(Robot episode rows)
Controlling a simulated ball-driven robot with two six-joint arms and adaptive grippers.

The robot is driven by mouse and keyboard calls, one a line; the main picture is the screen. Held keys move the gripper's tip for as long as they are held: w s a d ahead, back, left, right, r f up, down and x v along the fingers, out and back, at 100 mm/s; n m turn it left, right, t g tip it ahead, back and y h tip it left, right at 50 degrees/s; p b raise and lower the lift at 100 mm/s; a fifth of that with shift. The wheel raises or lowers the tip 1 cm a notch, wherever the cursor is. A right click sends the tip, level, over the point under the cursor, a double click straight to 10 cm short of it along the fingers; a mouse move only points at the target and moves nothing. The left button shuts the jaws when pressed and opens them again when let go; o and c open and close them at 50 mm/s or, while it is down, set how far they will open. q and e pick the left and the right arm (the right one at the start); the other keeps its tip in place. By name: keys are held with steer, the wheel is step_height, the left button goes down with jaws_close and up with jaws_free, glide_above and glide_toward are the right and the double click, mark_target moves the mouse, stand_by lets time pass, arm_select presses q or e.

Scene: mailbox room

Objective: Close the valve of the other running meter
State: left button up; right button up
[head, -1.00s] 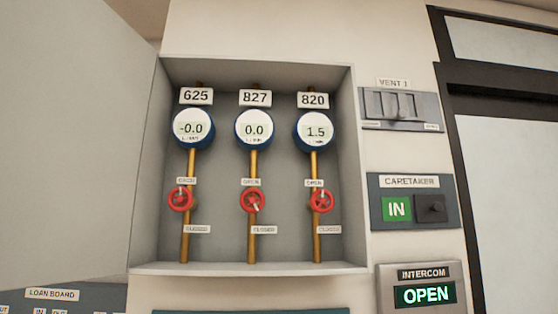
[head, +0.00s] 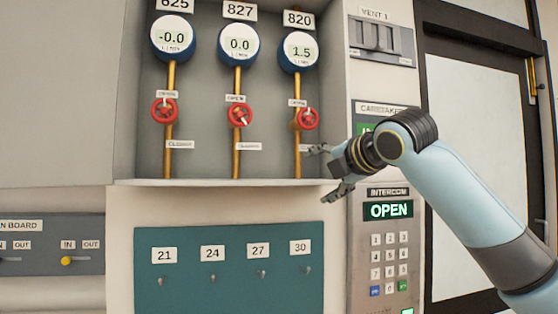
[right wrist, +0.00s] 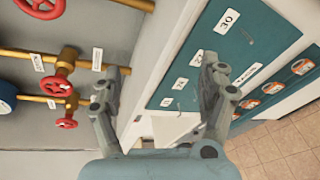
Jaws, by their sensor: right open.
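Three round blue-rimmed meters hang in an open wall cabinet. Meter 625 (head: 172,38) reads -0.0, meter 827 (head: 239,45) reads 0.0 and meter 820 (head: 298,52) reads 1.5. Below each is a red valve wheel on a brass pipe: 625's valve (head: 164,110), 827's valve (head: 240,115) and 820's valve (head: 307,118). OPEN labels sit above and CLOSED labels below. My right gripper (head: 325,175) is open and empty, below and right of 820's valve, apart from it. The right wrist view shows its spread fingers (right wrist: 165,75), with red wheels at left. My left gripper is not in view.
The cabinet's right wall and bottom ledge (head: 220,183) border the valves. Below hangs a teal key board (head: 230,290) with several numbered hooks. An intercom panel (head: 388,250) is at right, and a loan board (head: 50,245) at lower left.

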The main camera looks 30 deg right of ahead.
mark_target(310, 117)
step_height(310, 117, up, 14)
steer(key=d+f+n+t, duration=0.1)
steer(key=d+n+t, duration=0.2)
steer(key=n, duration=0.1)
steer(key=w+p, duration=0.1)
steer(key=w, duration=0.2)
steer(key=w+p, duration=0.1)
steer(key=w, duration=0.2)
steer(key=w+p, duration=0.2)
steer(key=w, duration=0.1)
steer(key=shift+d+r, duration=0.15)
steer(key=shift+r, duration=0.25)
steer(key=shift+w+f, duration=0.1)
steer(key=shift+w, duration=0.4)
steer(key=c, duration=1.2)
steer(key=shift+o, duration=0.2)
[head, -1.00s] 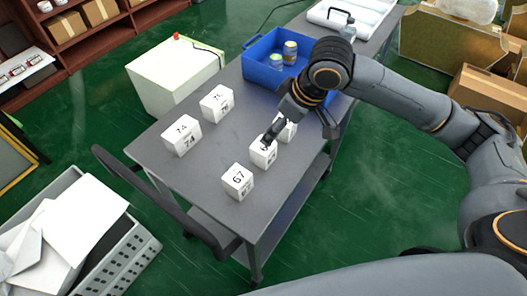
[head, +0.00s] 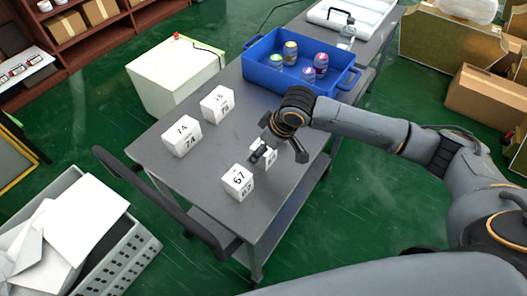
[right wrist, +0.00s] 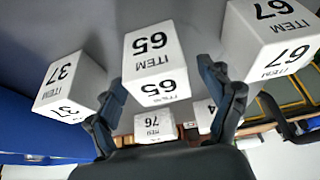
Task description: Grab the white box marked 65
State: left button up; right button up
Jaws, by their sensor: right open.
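The white box marked 65 (right wrist: 152,62) is in the middle of the right wrist view, its print upside down. My right gripper (right wrist: 165,78) is open, with one finger on each side of this box. The frames do not show whether the fingers touch it. In the head view the box 65 (head: 271,160) is mostly hidden by my right gripper (head: 278,153), just behind the box marked 67 (head: 237,182). Box 67 also shows at the right of the right wrist view (right wrist: 272,40). My left gripper is not in view.
Box 37 (right wrist: 70,85) stands to the left in the right wrist view; my arm hides it in the head view. Boxes 74 (head: 182,136) and 76 (head: 217,104) stand on the grey table (head: 165,170). A blue bin (head: 263,70) holds several jars.

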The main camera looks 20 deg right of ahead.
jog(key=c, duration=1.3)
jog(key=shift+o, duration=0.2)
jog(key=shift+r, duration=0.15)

Set task: Output the full set of records above without changing a word, and drop the images.

The response:
Controlling a simulated ball-driven robot with two six-joint arms and adaptive grippers.

The robot is driven by mouse and keyboard calls, one a line; the main picture is the screen. Held keys move the gripper's tip for as long as they are held: w s a d ahead, back, left, right, r f up, down and x v along the fingers, out and back, at 100 mm/s; n m turn it left, right, t g tip it ahead, back and y h tip it left, right at 50 degrees/s; p b raise and lower the lift at 100 mm/s; a fifth of that with shift. The wheel raises or lowers the tip 1 cm a notch, wherever the cursor is. A right click sends the tip, level, over the point under the cursor, a double click straight to 10 cm short of it along the fingers; a mouse move only points at the target and moves nothing. The left button shuts the jaws when pressed and opens them again when let go; o and c open and close them at 50 mm/s or, while it is down, set how far they will open. q and e pick the left and the right arm (the right one at the start); the other keeps its tip in place. By name: keys are held with steer, the wheel is step_height, the left button goes down with jaws_close and up with jaws_free, glide_above and glide_toward are the right and the double click, mark_target moves the mouse, stand_by lets time pass, arm_select presses q or e.

Scene: mailbox room

Objective: Close the valve of the other running meter
State: left button up; right button up
[head, -1.00s] 
[head, +0.00s] 
[right wrist, +0.00s] 
Jaws, by their sensor: right open.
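Three round blue-rimmed meters hang in an open wall cabinet. Meter 625 (head: 172,38) reads -0.0, meter 827 (head: 239,45) reads 0.0 and meter 820 (head: 298,52) reads 1.5. Below each is a red valve wheel on a brass pipe: 625's valve (head: 164,110), 827's valve (head: 240,115) and 820's valve (head: 307,118). OPEN labels sit above and CLOSED labels below. My right gripper (head: 325,175) is open and empty, below and right of 820's valve, apart from it. The right wrist view shows its spread fingers (right wrist: 165,75), with red wheels at left. My left gripper is not in view.
The cabinet's right wall and bottom ledge (head: 220,183) border the valves. Below hangs a teal key board (head: 230,290) with several numbered hooks. An intercom panel (head: 388,250) is at right, and a loan board (head: 50,245) at lower left.

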The main camera looks 30 deg right of ahead.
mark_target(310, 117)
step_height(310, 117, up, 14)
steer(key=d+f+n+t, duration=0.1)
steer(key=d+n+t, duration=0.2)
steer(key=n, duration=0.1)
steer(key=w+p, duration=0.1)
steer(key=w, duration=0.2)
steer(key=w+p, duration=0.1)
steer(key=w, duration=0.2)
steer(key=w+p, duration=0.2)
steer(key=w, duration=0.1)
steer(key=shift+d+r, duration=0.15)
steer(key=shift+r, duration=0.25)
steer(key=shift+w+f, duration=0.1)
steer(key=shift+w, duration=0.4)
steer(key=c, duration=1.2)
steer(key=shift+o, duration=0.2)
[head, -1.00s] 
[head, +0.00s] 
[right wrist, +0.00s] 
Task description: Grab the white box marked 65
State: left button up; right button up
Jaws, by their sensor: right open.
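The white box marked 65 (right wrist: 152,62) is in the middle of the right wrist view, its print upside down. My right gripper (right wrist: 165,78) is open, with one finger on each side of this box. The frames do not show whether the fingers touch it. In the head view the box 65 (head: 271,160) is mostly hidden by my right gripper (head: 278,153), just behind the box marked 67 (head: 237,182). Box 67 also shows at the right of the right wrist view (right wrist: 272,40). My left gripper is not in view.
Box 37 (right wrist: 70,85) stands to the left in the right wrist view; my arm hides it in the head view. Boxes 74 (head: 182,136) and 76 (head: 217,104) stand on the grey table (head: 165,170). A blue bin (head: 263,70) holds several jars.

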The main camera looks 20 deg right of ahead.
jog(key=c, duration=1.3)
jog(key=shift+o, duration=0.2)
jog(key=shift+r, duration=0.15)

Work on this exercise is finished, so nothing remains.